Metaphor: Hammer
In the following metaphor, Morrison likens the aftermath of Bacon's Rebellion, in which rich and poor white Virginians saw their relations sour, to a hammer being used to pound, subdue, and crumble: "Any social ease between gentry and laborers, forged before and during that rebellion, crumbled beneath a hammer wielded in the interests of the gentry's profits" (11). It effectively shows the power of the gentry.
Simile: Plan
Vaark doesn't care much for the business of slavery, and is somewhat disdainful of the grotesqueness of the wealth it deposits in the hands of the few. Yet when there is a chance that he too might become wealthy, he decides he can put aside his misgivings about slavery and invest in the sugar plantations of the West Indies. He thinks: "And the plan was as sweet as the sugar on which it was based" (35), a simile that shows how beguiled he is by this new business venture.
Simile: Sorrow
Lina does not care for Sorrow, remarking that "In the best of times the girl dragged misery like a tail" (55).

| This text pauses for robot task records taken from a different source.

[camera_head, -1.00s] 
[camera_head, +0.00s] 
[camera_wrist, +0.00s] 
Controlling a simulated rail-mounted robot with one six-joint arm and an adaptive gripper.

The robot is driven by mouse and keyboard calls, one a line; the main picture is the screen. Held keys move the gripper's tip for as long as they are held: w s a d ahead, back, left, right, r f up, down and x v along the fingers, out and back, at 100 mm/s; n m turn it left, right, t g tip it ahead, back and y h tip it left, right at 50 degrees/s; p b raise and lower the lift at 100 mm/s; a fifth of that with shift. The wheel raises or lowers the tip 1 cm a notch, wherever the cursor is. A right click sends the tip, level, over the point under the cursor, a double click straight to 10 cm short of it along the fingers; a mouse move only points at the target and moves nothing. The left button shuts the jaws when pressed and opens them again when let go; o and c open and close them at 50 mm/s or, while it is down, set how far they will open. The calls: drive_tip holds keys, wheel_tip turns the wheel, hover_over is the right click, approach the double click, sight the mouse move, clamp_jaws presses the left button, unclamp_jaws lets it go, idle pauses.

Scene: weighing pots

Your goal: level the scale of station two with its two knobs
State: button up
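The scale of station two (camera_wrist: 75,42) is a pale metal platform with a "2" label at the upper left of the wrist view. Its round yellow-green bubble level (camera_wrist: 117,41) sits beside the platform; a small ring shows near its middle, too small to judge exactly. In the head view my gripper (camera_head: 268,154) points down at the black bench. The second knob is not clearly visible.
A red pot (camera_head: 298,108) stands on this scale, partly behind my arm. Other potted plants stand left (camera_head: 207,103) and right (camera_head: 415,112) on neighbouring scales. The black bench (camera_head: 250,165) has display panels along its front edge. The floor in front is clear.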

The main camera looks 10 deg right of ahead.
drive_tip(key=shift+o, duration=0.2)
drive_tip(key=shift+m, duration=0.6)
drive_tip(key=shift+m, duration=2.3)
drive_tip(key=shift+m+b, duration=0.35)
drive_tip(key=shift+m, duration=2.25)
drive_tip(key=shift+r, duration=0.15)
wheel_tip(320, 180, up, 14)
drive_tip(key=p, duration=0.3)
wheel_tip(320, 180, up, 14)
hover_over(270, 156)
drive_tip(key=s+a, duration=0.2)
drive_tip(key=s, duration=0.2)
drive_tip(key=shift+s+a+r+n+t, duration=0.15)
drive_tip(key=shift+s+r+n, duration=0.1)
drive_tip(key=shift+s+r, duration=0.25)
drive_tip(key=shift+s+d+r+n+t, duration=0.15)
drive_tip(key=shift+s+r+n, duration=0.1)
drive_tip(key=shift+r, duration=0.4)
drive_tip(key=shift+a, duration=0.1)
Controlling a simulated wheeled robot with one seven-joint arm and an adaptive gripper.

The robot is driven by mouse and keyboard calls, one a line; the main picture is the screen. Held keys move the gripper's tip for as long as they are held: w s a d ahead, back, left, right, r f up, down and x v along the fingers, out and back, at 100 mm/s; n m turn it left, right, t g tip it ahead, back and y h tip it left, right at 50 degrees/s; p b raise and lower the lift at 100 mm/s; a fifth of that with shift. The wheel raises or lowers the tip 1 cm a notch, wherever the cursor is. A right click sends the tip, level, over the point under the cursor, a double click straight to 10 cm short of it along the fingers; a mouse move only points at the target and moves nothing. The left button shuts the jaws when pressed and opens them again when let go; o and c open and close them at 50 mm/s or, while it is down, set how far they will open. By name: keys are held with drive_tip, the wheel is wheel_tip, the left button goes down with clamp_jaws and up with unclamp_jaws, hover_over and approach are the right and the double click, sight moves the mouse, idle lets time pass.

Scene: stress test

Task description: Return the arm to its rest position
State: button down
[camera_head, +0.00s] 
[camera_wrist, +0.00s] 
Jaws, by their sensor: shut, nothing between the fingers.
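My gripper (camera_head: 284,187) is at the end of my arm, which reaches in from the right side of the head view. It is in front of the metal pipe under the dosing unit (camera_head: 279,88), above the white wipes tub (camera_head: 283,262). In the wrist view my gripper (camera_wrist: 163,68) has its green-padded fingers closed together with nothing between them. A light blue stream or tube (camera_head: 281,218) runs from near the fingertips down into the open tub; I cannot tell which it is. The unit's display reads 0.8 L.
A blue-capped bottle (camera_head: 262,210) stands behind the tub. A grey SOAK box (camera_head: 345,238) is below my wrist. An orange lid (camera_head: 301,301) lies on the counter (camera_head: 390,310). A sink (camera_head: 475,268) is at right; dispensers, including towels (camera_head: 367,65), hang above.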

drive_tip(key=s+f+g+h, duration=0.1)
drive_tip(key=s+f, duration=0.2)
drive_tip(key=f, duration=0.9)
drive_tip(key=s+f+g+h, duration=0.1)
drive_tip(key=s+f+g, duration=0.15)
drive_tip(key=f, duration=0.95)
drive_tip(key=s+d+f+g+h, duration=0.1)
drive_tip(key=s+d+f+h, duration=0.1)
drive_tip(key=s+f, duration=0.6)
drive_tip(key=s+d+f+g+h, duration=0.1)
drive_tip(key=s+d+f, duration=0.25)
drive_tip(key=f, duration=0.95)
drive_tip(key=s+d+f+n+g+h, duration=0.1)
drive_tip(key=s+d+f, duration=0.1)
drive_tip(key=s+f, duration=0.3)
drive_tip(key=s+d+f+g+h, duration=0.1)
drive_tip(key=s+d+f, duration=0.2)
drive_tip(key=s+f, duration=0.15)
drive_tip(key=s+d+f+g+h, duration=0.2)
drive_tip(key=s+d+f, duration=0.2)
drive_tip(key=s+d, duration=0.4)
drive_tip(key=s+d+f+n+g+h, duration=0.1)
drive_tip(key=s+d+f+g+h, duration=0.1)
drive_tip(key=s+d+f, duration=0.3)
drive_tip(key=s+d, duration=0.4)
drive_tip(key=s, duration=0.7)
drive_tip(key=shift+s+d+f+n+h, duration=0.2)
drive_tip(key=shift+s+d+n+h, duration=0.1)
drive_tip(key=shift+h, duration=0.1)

This simile compares her misery to a tail, which is an actual part of an animal that never goes away. This comparison helps show how endemic misery is to the poor Sorrow, and why Lina is wary of her.
Simile: Florens
Having been abandoned by her mother, Florens is desperate for human affection. Thus, no matter "however slight, any kindness shown her she munched like a rabbit" (97). This simile paints an image of Florens as small, docile, furtive, and quick to gobble up sustenance—in this case, love and affection.
Metaphor: Rebekka and the Women at Sea
Rebekka and her fellow women in steerage cannot do much while they are traveling to the new world. They are rarely allowed on deck and their sense of time and space is twisted. In the following metaphor, Morrison compares the women's impression of the passage of time to the sea, which has no beginning and no end: "for them, unable to see the sky, time became simply the running sea, unmarked, eternal and of no matter" (85).